Common Financial Myths Debunked
There are many financial myths that are circulating that can be dangerous for your financial future if you follow them. Read on to learn more about some common financial myths and why not to follow them.
- You have to be rich to invest – This is a common misconception when it comes to investing. There are many different tips and tricks that go along with investing that allow anyone to invest. Read this article from NerdWallet that gives investment tips for beginners. Even if you only have a little bit each month to set aside to invest, it will still help your financial future. To learn more about investing or to get started, find out more about how you can connect with an investment representative. To learn more, view our investment services page.
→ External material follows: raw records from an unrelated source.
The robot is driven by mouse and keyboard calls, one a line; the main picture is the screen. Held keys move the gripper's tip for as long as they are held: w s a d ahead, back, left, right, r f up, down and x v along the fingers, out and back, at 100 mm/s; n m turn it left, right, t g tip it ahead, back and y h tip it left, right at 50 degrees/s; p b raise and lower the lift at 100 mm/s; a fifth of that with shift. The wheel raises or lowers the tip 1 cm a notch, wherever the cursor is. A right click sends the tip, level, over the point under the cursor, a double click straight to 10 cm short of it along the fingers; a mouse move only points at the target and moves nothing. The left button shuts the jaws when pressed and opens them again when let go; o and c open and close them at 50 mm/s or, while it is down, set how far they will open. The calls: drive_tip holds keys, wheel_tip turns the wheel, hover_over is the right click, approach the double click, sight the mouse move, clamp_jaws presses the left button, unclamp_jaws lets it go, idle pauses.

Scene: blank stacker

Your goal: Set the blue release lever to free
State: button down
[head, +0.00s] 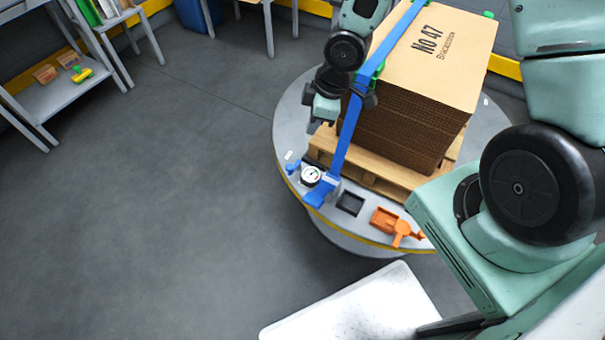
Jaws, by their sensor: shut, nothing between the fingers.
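A blue strap (347,135) runs over a stack of brown cardboard (405,140) and down to a blue fitting (320,191) at the front edge of the round grey table (292,140). A smaller blue part (292,167) sits left of a round gauge (310,175). I cannot tell from this view which blue part is the release lever or how it is set. My gripper (318,122) is left of the strap and appears above the gauge in the picture. It is shut and empty, apart from both blue parts.
The stack rests on a wooden pallet (375,181). An orange clamp-like part (399,226) and a dark square recess (350,203) are on the table's front rim. A grey shelf (60,97) stands at far left. Floor between is clear.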

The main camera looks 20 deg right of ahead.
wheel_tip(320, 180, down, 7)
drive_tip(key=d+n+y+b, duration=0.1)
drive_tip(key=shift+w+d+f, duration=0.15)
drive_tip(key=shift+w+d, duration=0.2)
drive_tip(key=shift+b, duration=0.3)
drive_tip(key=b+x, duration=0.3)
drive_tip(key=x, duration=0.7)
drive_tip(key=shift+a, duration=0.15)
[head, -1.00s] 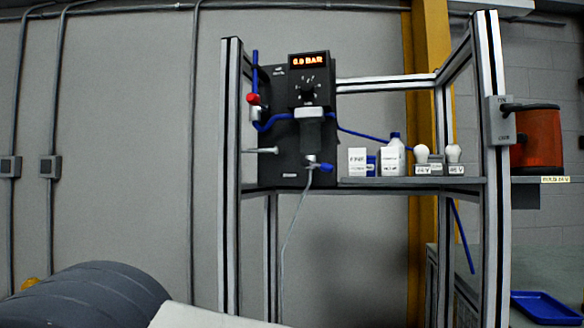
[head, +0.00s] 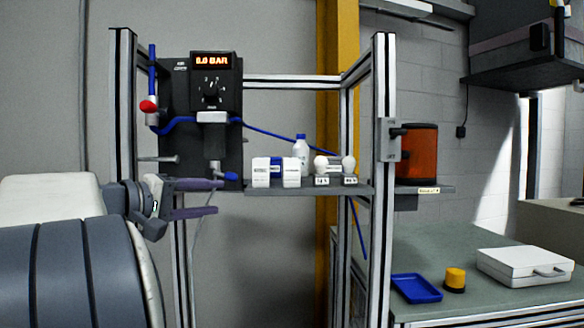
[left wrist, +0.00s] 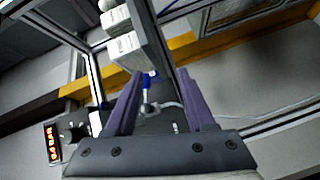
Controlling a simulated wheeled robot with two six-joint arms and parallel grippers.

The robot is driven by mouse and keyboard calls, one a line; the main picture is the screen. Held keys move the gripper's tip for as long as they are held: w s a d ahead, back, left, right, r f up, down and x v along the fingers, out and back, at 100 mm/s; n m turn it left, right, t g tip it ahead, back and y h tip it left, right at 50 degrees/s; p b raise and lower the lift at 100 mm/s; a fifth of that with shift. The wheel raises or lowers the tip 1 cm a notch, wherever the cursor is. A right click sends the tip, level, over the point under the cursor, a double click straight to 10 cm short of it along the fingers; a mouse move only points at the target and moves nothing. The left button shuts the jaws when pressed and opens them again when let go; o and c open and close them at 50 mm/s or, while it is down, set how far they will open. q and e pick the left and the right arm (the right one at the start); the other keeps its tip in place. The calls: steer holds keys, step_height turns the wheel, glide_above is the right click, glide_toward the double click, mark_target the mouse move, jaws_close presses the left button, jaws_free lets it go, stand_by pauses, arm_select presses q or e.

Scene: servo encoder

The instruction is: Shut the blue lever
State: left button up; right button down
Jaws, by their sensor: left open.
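The blue lever (head: 231,176) sits at the bottom of the black filter unit, under the gauge panel (head: 215,80) on the rack. Its handle points right in the head view. My left gripper (head: 218,197) is open and empty, just below and left of the lever in the head view. In the left wrist view the blue lever (left wrist: 146,82) shows between the purple fingers of the left gripper (left wrist: 160,73), nearer the finger on the left. I cannot tell whether a finger touches it. My right gripper is not in view.
A red-handled valve (head: 148,106) is on the blue line at the rack's left. White boxes (head: 261,172), a bottle (head: 301,150) and white knobs (head: 321,165) stand on the shelf right of the lever. A bench at right holds a blue tray (head: 416,288) and white case (head: 525,265).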

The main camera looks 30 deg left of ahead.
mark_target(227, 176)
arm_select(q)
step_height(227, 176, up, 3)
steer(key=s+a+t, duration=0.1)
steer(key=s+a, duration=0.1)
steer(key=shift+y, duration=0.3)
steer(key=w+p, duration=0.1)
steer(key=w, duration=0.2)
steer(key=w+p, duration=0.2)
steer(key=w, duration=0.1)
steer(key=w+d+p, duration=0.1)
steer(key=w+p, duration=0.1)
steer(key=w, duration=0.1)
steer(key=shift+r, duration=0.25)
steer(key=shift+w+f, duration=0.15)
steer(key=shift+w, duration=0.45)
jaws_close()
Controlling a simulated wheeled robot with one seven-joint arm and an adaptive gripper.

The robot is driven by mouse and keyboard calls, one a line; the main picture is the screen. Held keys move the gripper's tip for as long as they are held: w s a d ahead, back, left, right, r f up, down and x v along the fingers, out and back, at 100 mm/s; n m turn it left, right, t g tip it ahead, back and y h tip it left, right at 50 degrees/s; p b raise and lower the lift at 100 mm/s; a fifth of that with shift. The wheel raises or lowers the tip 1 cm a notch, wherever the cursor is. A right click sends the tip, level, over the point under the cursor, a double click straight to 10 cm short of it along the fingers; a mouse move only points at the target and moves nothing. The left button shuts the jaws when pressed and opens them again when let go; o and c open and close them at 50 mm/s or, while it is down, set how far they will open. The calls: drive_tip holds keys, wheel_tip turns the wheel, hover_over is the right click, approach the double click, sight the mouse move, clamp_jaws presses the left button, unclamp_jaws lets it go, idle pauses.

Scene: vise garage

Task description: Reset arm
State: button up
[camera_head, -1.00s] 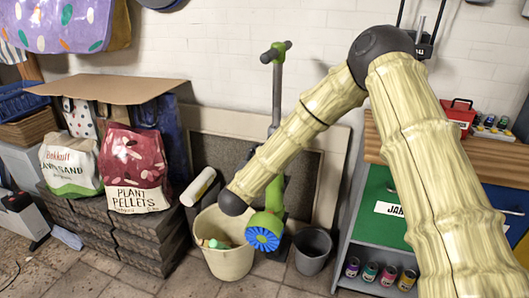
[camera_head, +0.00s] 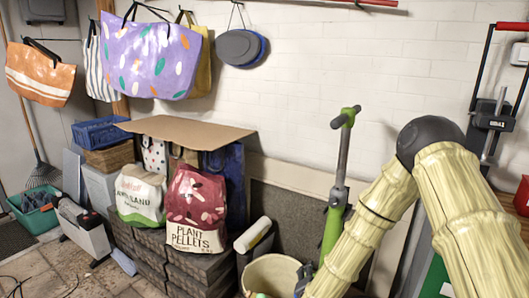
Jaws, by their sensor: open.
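My arm (camera_head: 455,205), pale and bamboo-textured with a dark round joint (camera_head: 430,140), comes in at the right. It bends at that joint and runs down to the bottom edge. My gripper cannot be made out; the arm's far end is cut off by the lower edge. A small dark shape beside the arm at the cream bucket's rim (camera_head: 270,262) is too unclear to name.
A green scooter (camera_head: 335,205) stands behind the arm. Plant pellets (camera_head: 195,212) and sand (camera_head: 140,195) bags stand on dark stacked blocks at the left. A cardboard sheet (camera_head: 185,128) lies above them. Bags hang on the wall. Floor shows at lower left.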

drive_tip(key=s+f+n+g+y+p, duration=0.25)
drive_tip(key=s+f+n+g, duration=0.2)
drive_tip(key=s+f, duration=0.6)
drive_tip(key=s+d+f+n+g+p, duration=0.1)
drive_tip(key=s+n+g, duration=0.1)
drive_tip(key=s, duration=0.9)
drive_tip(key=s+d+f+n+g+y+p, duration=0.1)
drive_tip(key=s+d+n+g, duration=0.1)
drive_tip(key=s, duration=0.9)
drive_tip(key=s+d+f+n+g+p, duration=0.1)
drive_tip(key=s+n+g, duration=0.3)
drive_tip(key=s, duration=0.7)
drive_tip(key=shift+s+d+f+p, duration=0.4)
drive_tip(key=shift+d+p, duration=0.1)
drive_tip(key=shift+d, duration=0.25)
- Avoid Credit Cards – If correctly used, credit cards can be beneficial in helping your finances. When using credit cards, it is important to not live above your means. Using a credit card to your advantage means paying off the balance each month and keeping your utilization low to build your credit score. Where people get into trouble with credit cards is when they add charges that they can’t afford. Read our article on owning a credit card responsibly to learn more.
- You have to buy a home to be financially successful – Although owning a home is a good financial investment. It is only when you can actually afford the home. So many people feel pressured to purchase a home and many fall victim to a mentality that they have to one up the next person. This leads to them purchasing a home that they can’t afford and racking up a lot of debt. Instead, try renting until you know you’re financially ready to own a home and then look for one that falls in your price range. Work with a mortgage representative at your financial institution to help you decide what that price range is.
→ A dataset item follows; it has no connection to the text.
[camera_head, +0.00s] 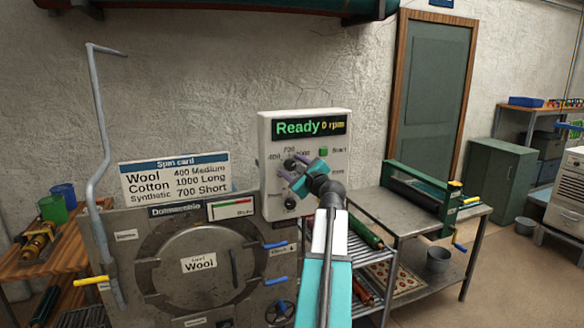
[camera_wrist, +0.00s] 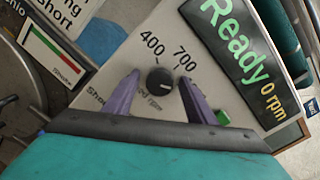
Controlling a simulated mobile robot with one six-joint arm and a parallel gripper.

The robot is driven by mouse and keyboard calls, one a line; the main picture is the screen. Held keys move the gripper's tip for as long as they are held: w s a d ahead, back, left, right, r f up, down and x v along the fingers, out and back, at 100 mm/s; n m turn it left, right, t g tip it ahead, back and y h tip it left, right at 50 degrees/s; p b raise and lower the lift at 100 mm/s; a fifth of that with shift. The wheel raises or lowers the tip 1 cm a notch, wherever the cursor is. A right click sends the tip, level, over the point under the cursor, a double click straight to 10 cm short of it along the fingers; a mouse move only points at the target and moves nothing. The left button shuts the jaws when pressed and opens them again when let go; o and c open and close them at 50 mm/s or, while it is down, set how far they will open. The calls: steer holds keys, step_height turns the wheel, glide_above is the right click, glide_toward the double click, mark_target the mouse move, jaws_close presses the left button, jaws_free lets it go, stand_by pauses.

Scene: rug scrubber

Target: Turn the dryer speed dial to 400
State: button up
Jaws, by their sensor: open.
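The speed dial (camera_wrist: 160,79) is a round black knob on the white control panel, with 400 and 700 printed around its top in the wrist view. A small pale mark shows on its face; I cannot tell exactly which number it points to. My gripper (camera_wrist: 158,84) is open, its two purple fingers on either side of the dial; contact is not clear. In the head view, my gripper (camera_head: 291,170) is at the front of the panel (camera_head: 267,180) and partly hides the dial. The display (camera_head: 311,127) reads "Ready 0 rpm".
A green button (camera_head: 323,151) is right of the dial, and another black knob (camera_head: 290,203) sits below. The spin card (camera_head: 175,178) lists Wool 400 Medium. The drum machine (camera_head: 130,220), its door labelled Wool, stands below left. A metal table (camera_head: 415,222) stands right.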

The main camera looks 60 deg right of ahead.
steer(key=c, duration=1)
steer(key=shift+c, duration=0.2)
- All savings accounts have the same functions – This is far from the truth. There are a wide variety of savings accounts with different rates, features and benefits. It is important to know the differences between different savings accounts to know which one will fit your needs the best. Read our article on savings accounts to get a better idea of what makes each one unique.
- You don’t have to save for retirement when you’re young – Your future self will beg to differ. Starting to save for retirement as early as possible will set your future self-up for success when it’s time to retire. Starting at the beginning of your career, will ensure that the money you’re putting in will have time to gain interest and grow. It is never too early to start saving. To learn more about setting yourself up for success, read our article on saving for retirement
When it comes to your finances it is important to distinguish facts from fiction. Understanding the differences and busting misconceptions about your finances will help your financial future.